ALEX Salmond named the day for his long-awaited blueprint for a new Scotland yesterday, as he promised the time had come for Scotland's "independence generation".

 

In a rapturously received speech at the SNP conference, the First Minister revealed the Government White Paper intended to answer voters' questions on independence would be published on November 26.

He said it would make clear that the choice in next September's referendum was not about him or his party, but a "fundamental democratic choice for Scotland - the people's right to choose a Government of our own". It would also set out a vision of what Scotland could become if it ran its own affairs.

It was a speech for the hall and the country, incorporating a beginners' guide to the independence debate for uninitiated voters, as well as sweeping rhetorical passages, cutting attacks on Labour and the Tories, and plans for an improved minimum wage in the event of a Yes vote.

Emphasising the historical opportunity, Salmond said the current generation of Scots was "truly privileged" and that a mounting sense of energy could be felt across the country. He said: "In less than one year's time we can stop imagining and we can start building. Building the Scotland we know is possible."

He said "the Scotland that we seek" was one where a written constitution protected people's rights, and where key public services remained in public hands.

"We seek a country where we make work pay not by humiliating those with disabilities but by strengthening the minimum wage.

"We seek a country where business prospers but where the public are protected against the abuse of monopoly power ... And we seek a country which judges its contribution on how useful it can be to the rest of the humanity, not on how many warheads it can dance on a Trident submarine."

He concluded by quoting the American civil rights activist John Lewis. "After almost a century of Scotland moving forward to this very moment - let us ask ourselves these simple questions. If not us - then who? If not now - then when? Friends - we are Scotland's independence generation. And our time, our time is now."

With the Yes camp behind in the polls and hoping to find support among the 50% of Scots who normally don't vote, much of the speech was a run-through of the basics of the independence debate

Addressing "people at home", Salmond said a Yes vote would not be a victory for the SNP or him personally but "an act of national self-confidence and national self-belief".

He said there was no dispute that Scotland could be independent; the question was whether Scotland should be independent.

Holyrood's record on free personal care, the smoking ban, the council tax freeze and other policies showed its priorities were already diverging from Westminster, he said.

"Where we have the power we have chosen a different path. A path that reflects Scotland's social democratic consensus, our shared progressive values - our priorities as a society.

"Now Labour and Tory dismiss these gains as the luxuries of a something for nothing country - really?
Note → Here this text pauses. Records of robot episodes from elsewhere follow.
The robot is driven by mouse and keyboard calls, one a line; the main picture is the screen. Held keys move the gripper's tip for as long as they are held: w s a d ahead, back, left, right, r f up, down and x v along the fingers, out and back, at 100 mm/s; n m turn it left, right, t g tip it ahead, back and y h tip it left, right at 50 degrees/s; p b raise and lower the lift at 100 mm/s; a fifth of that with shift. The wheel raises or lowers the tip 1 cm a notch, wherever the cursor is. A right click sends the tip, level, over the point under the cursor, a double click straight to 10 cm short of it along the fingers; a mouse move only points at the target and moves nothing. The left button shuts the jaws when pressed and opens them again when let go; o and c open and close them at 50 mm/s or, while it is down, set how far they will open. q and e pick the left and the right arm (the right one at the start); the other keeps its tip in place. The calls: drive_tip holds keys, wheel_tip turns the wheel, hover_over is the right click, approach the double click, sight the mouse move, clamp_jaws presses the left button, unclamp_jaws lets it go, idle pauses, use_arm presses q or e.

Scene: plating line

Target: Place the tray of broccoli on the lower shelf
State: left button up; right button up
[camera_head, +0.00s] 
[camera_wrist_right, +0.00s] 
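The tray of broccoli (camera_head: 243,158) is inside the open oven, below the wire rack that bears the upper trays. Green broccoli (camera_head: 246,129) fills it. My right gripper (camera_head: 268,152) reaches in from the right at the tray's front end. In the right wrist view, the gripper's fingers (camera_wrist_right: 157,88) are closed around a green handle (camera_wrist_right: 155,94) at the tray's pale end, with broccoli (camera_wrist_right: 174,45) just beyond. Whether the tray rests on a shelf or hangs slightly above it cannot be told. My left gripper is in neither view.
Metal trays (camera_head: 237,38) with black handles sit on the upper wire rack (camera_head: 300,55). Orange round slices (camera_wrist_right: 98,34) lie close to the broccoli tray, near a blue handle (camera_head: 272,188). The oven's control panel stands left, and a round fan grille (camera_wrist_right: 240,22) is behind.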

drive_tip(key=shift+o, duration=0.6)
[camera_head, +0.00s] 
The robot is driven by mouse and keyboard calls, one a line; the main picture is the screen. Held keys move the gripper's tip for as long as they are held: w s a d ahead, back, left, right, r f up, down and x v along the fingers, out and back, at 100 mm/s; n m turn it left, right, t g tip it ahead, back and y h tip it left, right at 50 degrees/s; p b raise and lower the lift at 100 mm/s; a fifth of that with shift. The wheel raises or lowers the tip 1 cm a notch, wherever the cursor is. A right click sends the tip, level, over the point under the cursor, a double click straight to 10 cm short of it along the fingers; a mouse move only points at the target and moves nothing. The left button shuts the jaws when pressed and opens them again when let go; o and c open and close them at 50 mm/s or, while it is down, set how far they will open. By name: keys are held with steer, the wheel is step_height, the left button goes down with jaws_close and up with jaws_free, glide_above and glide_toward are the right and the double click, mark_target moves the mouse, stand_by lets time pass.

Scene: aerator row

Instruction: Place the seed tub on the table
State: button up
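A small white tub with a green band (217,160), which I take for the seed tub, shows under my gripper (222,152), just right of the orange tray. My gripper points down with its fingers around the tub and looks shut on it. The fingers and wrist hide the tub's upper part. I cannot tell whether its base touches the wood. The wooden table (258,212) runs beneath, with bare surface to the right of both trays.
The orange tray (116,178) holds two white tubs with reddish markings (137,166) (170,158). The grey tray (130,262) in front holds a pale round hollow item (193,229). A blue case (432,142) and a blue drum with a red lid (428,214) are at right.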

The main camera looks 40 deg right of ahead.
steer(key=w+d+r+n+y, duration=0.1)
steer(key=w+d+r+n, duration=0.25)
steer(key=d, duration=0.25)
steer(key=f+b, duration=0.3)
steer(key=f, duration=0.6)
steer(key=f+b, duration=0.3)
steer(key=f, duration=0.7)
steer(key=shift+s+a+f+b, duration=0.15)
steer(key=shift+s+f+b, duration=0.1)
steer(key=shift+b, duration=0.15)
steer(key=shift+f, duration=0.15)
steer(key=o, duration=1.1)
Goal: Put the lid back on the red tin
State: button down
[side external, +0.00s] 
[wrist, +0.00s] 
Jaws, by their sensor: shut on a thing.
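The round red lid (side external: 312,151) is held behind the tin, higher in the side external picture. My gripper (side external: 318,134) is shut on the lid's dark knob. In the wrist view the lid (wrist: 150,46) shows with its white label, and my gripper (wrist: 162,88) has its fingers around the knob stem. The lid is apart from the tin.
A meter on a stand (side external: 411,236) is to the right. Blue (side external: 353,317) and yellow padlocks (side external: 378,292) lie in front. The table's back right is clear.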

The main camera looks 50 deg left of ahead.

Personal care for older people, free tuition for young people, to be cast aside as something for nothing?

"This is not a something for nothing country, but a something for something society and this party shall defend the social progress made by our parliament."

There were also sections to tickle the delegates in Perth. Salmond taunted David Cameron for refusing to debate him on TV. "Here's the deal Prime Minister. We'll publish the White Paper then you and I must debate. Prime Minister to First Minister. The choice is yours. Step up the plate - or step out of the debate."

He repeated his promise to renationalise the Royal Mail under independence, and damned Westminster for allowing the UK to become the fourth most unequal government in the developed world.

And he seized on the so-called bedroom tax as a reason for self-government. "In the 1990s, the poll tax became a symbol of why devolution was necessary. The bedroom tax is becoming a symbol of why independence is necessary. One of the first acts of the SNP in a government of an independent Scotland will be to scrap the bedroom tax."

There was a long discussion on oil: the UK's failure to save any of the billions generated by the North Sea fields, and the potential £1.5 trillion in reserves still in Scottish waters.

"There are only two countries in the world with the great fortune of having huge oil resources who have failed to establish a savings fund. The UK and the Republic of Iraq.

"Vast oil wealth is not a problem for Scotland. The problem for Scotland is that for 40 years Westminster has squandered that amazing oil wealth."

Introducing his main policy announcement, Salmond said 70,000 people received the minimum wage, but that it had failed to keep pace with inflation every since 2008.

A post-Yes SNP government would create a Fair Work Commission to ensure a minimum wage that rose at least in line with inflation.

The pro-Union parties were scathing about SNP wishful thinking.

Scottish Labour's deputy leader Anas Sarwar said Salmond had managed to speak for 45 minutes without talking about people's lives, just make "empty promises about an imagined world after independence".

He said: "This speech was all about the powers he wants, not about what he will do with the powers he's got."

LibDem Scottish Secretary Alistair Carmichael said of the White Paper: "Scots deserve answers based on fact, not assertion. In areas like pensions, financial services, defence sector jobs where they would have the power to act, the Scottish Government should answer the detailed questions about what independence would mean. So far the SNP's track record has been to say anything and do anything to win the referendum."

Scots Tory leader Ruth Davidson added: "Alex Salmond's speech was retail politics at its very worst - everything on offer, but with no price tag attached.

"He is taking the Scottish public for mugs by claiming that they don't need the details, they just need to trust him and everything will be OK."